We also consider the complexity of Colourful Components in planar graphs with small degree. It is known that the problem is NP-complete on 3-coloured graphs with maximum degree 6 [4], while Colourful Partition is NP-complete on 3-coloured 2-connected planar graphs with maximum degree 3 [5]. However, it was an open question whether Colourful Components is NP-complete on \(\ell \)-coloured graphs with maximum degree at most 5. In Sect. 3, we answer that question and show that Colourful Components is NP-complete on 5-coloured planar graphs with maximum degree 4 and on 12-coloured planar graphs with maximum degree 3. As Colourful Components is polynomial-time solvable on graphs with maximum degree 2, our result is the best possible with regard to the maximum degree.

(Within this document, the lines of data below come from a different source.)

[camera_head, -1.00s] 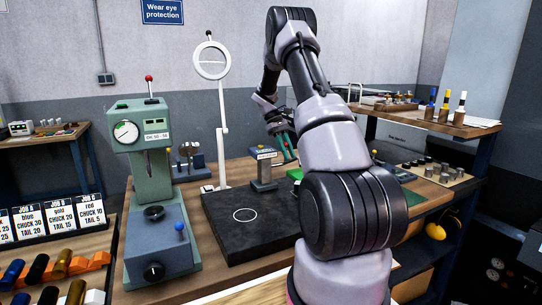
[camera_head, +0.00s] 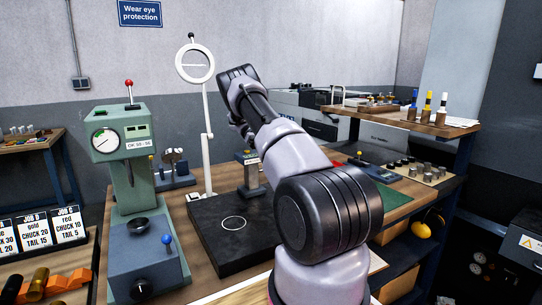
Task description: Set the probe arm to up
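I cannot tell for sure which part is the probe arm. On the bench stands a small grey post (camera_head: 251,178) with a labelled head and a yellow tip, partly covered by my arm. It is behind a dark flat plate (camera_head: 213,248) with a white circle. A tall white stand (camera_head: 207,150) with a ring on top rises at the plate's back left corner.
A green gauge press (camera_head: 128,180) with a dial, a red-topped lever and a blue knob stands at the left. Job cards (camera_head: 68,226) and coloured cylinders are at the lower left. At the right are a green mat (camera_head: 396,198), a tray of metal pieces and a shelf with handled tools.

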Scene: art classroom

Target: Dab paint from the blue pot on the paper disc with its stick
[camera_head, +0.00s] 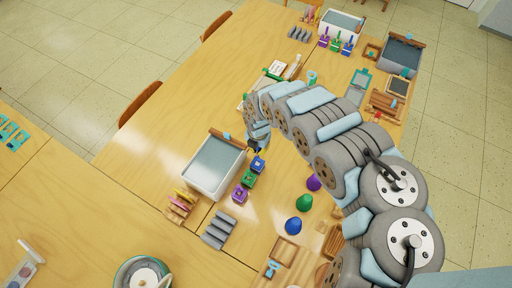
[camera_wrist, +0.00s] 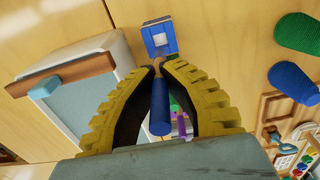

2 Complexity on k-caterpillars

In this section, we focus on the complexity of Colourful Components and Colourful Partition on k-caterpillars, depending on the value of k and the maximum degree of the graphs.

2.1 NP-completeness

First, we show that Colourful Components and Colourful Partition are NP-complete on binary 4-caterpillars and ternary 3-caterpillars. We recall that a binary tree (resp. ternary) is a rooted tree in which each vertex has no more than two children (resp. three children). We propose a reduction from 3-SAT with at most four occurrence of each variable, known as 3, 4-SAT, which is proved NP-complete in [14].

Construction 1

Consider an instance \(\phi \) of 3, 4-SAT, that is, a set of m clauses \(C_1, C_2, \dots , C_m\) on n variables \(x_1, x_2, \dots , x_n\), where each clause contains exactly three literals and where each variable appears at most four times.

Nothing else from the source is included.